Domat var! Hıyar var!
Reis'in adamları, patlıcanı, biberi, domatesi, salatalığı, soğanı, patatesi, ıspanağı nereden toplayıp getiriyorlar da satıyorlar?
Herhâlde seraları, tarlaları bir bir dolaşmıyorlar, üreticiyle irtibat kurmuyorlar. Aracılar var... "Tedarikçi" deniyor.
Hükûmetimiz maalesef kabilecilik zihniyetiyle iş görüyor. Kendi adamlarını mı arayıp buldular yoksa bu işi bilenlerle mi mal alışverişine girdiler? Tercih kriterleri ne? Aracılar/tedarikçiler kimler? Bu ülkenin vatandaşı olarak bu soruyu sormak hakkımız.
Fiyatların iniş ve çıkışları arz-talep ilişkisiyle açıklanır.
Tarımda "Neden arz yetersiz?" sorusunun cevabı verilmeden, iki büyük ilde, apar topar, meydanlara tezgâhlar kuruldu. Karineyle/kotayla yedi çeşit sebze satılmaya başlandı.
Halkın nasıl üç kuruşa muhtaç bırakıldığını "tanzim satış" dedikleri bu meydan tezgâhlarında uzayıp giden kuyruklarda görün! (Evdeşim, önceki gün, bir market zincirinin şubesinden iki adet domates ve iki adet sivri biber alan hanımlara rastladığını söyleyince içimin nasıl cız ettiğini burada anlatamam.)
Reis, iktisatçıyım der, ikide bir...
M. Kemal Atatürk, Cumhuriyetin kuruluşuyla birlikte ilk yaptığı iş halkın geçim meselesine çare aramak olmuş ve İzmir'de, 17 Şubat 1923'te, bir iktisat kongresi toplamıştır. Kongreye yurdun dört bir yanından "halk temsilcileri" katılmıştır.
M. Kemal kongrede yaptığı konuşmayı -akıl vermek, haddimiz değil ama- R. T. Erdoğan, talebeliğinden kalan etkileri şuuraltından silip atsa da, çalışma odasına M. Kemal'in bu iktisat kongresinde yaptığı veciz konuşmayı çerçeveletip assa! (Elbette başta Hz. Peygamber'in "Veda Hutbesi" gözünün önünde olacak.)

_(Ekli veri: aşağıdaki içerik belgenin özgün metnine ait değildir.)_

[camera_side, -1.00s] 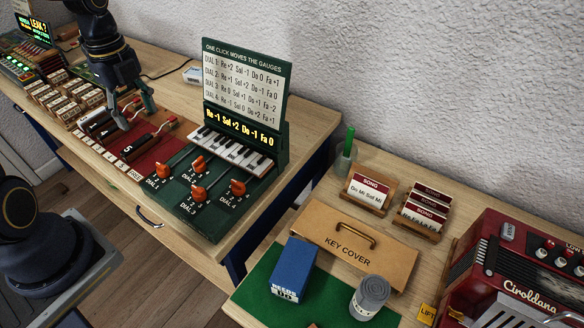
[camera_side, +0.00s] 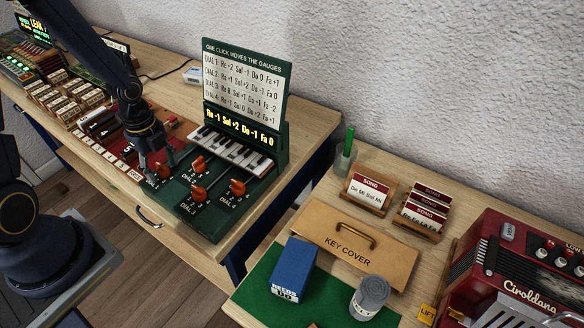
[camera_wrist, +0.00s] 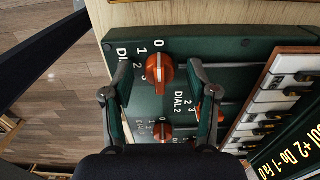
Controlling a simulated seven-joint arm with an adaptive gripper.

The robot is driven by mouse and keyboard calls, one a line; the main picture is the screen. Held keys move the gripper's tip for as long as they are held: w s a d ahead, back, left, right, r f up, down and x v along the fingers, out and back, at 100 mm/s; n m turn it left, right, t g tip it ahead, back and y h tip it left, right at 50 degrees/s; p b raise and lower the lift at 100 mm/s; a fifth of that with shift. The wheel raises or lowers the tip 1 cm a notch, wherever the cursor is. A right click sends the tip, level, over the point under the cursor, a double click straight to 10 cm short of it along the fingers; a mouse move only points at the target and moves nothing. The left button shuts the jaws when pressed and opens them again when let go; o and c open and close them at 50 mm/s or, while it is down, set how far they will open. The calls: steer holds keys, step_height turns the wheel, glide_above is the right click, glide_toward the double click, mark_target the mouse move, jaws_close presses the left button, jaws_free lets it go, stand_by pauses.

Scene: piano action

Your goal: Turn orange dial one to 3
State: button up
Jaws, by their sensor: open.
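Orange dial one (camera_side: 163,171) is on the green dial panel (camera_side: 207,222), partly hidden by my gripper in the side view. In the wrist view dial one (camera_wrist: 155,77) shows between my fingers, with numbers from 0 up beside it. Its exact setting is hard to read. My gripper (camera_side: 152,170) is open over dial one. In the wrist view its fingers (camera_wrist: 161,92) stand on either side of the dial, apart from it.
The other orange dials, such as dial three (camera_side: 198,194) and dial four (camera_side: 237,188), stand close by. Behind them are small piano keys (camera_side: 231,150) and an upright sign (camera_side: 243,85) with a lit readout. A red panel (camera_side: 120,150) lies to the left.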

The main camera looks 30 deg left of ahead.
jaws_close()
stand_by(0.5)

M. Kemal halkı esas almıştır. Üç beş başdanışman seçip söyleyin bakalım ne yapalım, dememiştir. Kongrenin açış konuşmasının bir yerinde şunları söyler:
"Sizler, doğrudan doğruya milletimizi temsil eden halk sınıflarının içinden ve onlar tarafından müntahab olarak [seçilerek] geliyorsunuz. Bu itibarla memleketimizin hâlini, ihtiyacını, milletimizin elemlerini ve emellerini yakından ve herkesten daha iyi biliyorsunuz. Sizin söyleyeceğiniz sözler, alınması lüzumunu beyan edeceğimiz tedbirler, halkın lisanından söylenmiş telakki olunur ve bunun için en büyük isabetlere malik olur. Çünkü halkın sesi, hakkın sesidir. / Efendiler; tarih, milletimizin itila [yükselme] ve inhitatı [gerileme] esbabını [sebeplerini] ararken birçok siyasî, askerî, içtimaî sebepler bulmakta ve saymaktadır. Şüphe yok bütün bu sebepler hâdisât-ı içtimaiyede müessirdirler. Bir milletin doğrudan doğruya hayatıyla alakadar olan, o milletin iktisadiyatıdır. Tarihinin ve tecrübenin tespit ettiği bu hakikat bizim millî hayatımızda ve millî tarihimizde tamamen mütecellîdir [görünür]. Hakikaten Türk tarihi tetkik olunursa itila, inhitat esbabının iktisadî mesailden [meselelerden] başka bir şey olmadığı derhal anlaşılır."
Halk basbas bağırdı: Tarım bitti, hayvancılık bitti, cepte para bitti... Aç yatıyoruz aç kalkıyoruz!..
Ama ne yaptılar? Araya din iman kattılar. Suçu hiç üzerlerine almadılar. "Patlıcan teröristleri!" dediler.
Sadece Allah'ın buyruğunu hatırlatırım:
"Kim de bir hata veya günah işler, sonra onu bir suçsuzun üzerine atarsa şüphesiz ağır bir iftira suçunu ve apaçık bir günahı yüklenmiş olur." (Nisa, 4/112).